» **Exercise goal**: Show each line of the data below that has the string "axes" in it.

» **Data extract**:

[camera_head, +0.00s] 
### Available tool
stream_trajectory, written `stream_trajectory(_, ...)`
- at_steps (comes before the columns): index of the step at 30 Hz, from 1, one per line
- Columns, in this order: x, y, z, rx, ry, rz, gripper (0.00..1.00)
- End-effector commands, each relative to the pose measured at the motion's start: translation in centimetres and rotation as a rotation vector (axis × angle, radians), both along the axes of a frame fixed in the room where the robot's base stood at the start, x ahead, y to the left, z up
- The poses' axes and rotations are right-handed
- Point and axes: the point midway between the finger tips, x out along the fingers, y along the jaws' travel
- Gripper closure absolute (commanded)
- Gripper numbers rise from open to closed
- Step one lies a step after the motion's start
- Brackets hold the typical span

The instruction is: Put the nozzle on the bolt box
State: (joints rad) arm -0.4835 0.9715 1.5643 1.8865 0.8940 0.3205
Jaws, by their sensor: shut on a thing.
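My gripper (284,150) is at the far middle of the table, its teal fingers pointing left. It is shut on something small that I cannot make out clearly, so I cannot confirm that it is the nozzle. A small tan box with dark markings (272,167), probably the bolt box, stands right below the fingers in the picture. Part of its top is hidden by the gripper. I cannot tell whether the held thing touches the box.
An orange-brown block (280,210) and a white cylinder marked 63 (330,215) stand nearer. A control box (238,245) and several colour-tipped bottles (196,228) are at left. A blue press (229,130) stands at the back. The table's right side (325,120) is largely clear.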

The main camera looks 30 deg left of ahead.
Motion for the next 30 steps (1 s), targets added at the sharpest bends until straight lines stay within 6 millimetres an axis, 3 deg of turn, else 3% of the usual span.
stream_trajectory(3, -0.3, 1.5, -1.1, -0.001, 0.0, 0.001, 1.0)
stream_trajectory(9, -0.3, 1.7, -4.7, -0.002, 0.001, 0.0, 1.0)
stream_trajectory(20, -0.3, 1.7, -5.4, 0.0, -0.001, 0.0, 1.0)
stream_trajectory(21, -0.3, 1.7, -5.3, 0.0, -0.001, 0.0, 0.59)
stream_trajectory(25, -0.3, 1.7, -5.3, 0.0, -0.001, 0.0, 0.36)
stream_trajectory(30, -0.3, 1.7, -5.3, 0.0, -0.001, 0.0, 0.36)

» **Answer to the task**:
- End-effector commands, each relative to the pose measured at the motion's start: translation in centimetres and rotation as a rotation vector (axis × angle, radians), both along the axes of a frame fixed in the room where the robot's base stood at the start, x ahead, y to the left, z up
- The poses' axes and rotations are right-handed
- Point and axes: the point midway between the finger tips, x out along the fingers, y along the jaws' travel

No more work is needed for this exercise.